**TASK**
Each line of the listing that contains the word "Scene" is to be copied.

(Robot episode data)
- - - -

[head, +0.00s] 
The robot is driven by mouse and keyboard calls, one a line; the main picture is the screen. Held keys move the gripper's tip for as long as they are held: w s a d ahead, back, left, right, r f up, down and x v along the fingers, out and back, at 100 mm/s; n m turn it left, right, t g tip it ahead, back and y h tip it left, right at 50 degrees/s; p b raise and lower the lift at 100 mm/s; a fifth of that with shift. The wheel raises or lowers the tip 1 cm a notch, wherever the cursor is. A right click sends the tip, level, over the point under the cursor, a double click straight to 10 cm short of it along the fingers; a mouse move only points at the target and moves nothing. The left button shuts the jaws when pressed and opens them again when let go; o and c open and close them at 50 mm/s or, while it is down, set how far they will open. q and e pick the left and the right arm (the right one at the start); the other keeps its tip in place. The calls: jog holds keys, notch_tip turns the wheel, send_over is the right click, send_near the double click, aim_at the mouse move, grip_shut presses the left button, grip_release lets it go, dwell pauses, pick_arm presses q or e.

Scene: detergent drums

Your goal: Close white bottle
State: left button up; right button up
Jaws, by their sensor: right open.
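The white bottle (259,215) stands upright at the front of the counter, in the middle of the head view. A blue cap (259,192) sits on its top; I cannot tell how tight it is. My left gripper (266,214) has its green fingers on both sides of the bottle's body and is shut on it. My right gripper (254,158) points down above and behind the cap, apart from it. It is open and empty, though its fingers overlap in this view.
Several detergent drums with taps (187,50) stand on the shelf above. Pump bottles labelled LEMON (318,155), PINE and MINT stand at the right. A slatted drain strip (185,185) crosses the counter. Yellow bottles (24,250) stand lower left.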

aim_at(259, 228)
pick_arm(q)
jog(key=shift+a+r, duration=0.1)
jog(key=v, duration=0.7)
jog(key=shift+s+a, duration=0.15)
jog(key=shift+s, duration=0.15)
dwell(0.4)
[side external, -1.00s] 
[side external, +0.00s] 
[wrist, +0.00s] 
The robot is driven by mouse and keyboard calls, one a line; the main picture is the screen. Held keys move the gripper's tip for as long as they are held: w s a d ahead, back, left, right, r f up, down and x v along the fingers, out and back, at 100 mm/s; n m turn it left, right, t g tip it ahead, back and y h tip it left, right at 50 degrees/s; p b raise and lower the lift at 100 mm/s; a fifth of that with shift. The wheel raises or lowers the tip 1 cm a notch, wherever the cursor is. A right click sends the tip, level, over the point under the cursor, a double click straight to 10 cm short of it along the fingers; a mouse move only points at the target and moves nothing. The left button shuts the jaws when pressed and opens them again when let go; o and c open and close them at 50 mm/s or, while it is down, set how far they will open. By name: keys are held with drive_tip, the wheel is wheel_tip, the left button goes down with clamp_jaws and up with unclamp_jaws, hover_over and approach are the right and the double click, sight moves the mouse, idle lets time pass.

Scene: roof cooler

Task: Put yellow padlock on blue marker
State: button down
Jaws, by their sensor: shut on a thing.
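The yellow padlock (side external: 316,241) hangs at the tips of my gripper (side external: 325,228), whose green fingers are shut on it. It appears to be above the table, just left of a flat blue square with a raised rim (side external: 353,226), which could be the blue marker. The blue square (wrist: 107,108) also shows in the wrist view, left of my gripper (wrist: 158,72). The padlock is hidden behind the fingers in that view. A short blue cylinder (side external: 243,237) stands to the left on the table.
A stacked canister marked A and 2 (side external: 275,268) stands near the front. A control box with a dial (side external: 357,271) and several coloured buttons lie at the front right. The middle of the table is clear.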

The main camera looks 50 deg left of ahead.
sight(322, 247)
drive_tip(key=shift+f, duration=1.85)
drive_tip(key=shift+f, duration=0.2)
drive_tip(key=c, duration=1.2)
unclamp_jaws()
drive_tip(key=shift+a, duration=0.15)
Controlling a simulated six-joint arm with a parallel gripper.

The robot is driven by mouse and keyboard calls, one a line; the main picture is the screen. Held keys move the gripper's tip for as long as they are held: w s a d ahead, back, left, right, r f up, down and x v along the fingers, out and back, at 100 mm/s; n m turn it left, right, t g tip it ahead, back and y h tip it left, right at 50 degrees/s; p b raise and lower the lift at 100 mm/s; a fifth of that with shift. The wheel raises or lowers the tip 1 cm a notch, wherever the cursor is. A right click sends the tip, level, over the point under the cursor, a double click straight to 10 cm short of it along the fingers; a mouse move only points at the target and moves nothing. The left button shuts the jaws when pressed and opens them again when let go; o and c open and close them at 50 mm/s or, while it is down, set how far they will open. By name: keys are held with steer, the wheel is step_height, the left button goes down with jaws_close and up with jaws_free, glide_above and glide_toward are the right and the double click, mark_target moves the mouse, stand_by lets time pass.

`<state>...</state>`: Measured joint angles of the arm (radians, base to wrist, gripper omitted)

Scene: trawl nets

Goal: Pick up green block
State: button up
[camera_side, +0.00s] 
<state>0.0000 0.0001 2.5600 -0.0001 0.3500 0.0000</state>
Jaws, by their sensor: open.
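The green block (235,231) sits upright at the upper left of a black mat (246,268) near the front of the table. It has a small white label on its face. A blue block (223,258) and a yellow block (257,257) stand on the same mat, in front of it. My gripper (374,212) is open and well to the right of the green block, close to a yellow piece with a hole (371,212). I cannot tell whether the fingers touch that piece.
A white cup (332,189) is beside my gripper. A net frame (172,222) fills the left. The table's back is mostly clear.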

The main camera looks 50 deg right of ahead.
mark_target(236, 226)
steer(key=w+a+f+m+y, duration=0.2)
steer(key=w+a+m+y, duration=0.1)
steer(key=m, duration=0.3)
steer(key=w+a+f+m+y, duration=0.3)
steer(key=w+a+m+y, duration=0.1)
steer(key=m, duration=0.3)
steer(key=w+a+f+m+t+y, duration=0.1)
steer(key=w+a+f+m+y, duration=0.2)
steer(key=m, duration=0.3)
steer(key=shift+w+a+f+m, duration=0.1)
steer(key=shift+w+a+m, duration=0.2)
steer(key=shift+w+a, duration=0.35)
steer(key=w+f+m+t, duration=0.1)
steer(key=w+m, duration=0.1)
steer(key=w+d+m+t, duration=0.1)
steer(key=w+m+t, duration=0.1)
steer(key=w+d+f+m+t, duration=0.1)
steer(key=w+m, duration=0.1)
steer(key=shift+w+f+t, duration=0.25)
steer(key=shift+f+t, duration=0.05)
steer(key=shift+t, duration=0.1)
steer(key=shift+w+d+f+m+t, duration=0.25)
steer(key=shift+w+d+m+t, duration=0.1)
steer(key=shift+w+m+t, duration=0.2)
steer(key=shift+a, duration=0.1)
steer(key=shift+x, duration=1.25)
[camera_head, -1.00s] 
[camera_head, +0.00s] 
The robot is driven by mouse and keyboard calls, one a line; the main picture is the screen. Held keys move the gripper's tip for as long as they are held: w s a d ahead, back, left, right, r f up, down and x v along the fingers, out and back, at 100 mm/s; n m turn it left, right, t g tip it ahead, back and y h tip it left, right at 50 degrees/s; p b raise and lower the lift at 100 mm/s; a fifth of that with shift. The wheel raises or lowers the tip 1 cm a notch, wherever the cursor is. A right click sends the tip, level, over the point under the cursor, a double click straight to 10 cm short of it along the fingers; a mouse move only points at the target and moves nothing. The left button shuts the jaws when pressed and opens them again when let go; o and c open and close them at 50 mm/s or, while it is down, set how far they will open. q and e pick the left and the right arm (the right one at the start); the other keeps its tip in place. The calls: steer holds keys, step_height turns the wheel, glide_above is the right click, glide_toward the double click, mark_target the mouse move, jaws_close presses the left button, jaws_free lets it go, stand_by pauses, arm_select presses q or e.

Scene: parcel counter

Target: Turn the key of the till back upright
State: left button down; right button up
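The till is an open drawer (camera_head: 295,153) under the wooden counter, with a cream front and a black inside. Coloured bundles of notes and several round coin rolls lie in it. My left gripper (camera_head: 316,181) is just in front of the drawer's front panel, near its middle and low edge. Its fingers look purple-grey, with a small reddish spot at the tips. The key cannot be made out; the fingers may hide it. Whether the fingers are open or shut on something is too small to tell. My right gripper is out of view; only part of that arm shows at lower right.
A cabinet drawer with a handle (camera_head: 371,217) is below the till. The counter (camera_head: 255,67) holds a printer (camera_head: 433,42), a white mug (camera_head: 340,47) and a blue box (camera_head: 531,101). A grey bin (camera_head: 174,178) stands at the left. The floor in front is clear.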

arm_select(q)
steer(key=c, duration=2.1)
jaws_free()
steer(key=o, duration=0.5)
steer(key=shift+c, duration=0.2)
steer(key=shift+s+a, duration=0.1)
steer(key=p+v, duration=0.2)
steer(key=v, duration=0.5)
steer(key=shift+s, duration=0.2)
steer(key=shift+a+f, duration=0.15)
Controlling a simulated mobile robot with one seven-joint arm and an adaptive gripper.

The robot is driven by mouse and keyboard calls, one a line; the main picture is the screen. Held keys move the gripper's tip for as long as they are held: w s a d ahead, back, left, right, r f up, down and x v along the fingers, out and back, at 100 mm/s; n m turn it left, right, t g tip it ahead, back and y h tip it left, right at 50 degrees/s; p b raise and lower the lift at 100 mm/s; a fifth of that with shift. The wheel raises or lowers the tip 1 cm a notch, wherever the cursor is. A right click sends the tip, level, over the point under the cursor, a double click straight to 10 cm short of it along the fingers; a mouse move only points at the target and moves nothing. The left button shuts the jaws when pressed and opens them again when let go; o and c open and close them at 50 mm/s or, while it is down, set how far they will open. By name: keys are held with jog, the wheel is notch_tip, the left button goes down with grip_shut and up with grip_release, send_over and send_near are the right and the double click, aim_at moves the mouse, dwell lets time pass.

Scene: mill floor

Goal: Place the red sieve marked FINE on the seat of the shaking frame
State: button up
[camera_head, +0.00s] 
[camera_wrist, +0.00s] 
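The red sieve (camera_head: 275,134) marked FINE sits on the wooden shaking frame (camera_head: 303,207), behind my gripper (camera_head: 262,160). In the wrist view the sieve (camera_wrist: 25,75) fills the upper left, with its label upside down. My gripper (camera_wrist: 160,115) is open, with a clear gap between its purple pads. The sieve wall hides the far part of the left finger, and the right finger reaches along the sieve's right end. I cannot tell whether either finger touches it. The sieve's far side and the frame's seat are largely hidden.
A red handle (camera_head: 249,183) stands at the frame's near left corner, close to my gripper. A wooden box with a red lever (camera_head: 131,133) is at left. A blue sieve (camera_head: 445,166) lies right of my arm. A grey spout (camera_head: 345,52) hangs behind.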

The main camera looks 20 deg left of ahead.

- - - -

**OUTPUT BELOW**
Scene: detergent drums
Scene: roof cooler
Scene: trawl nets
Scene: parcel counter
Scene: mill floor

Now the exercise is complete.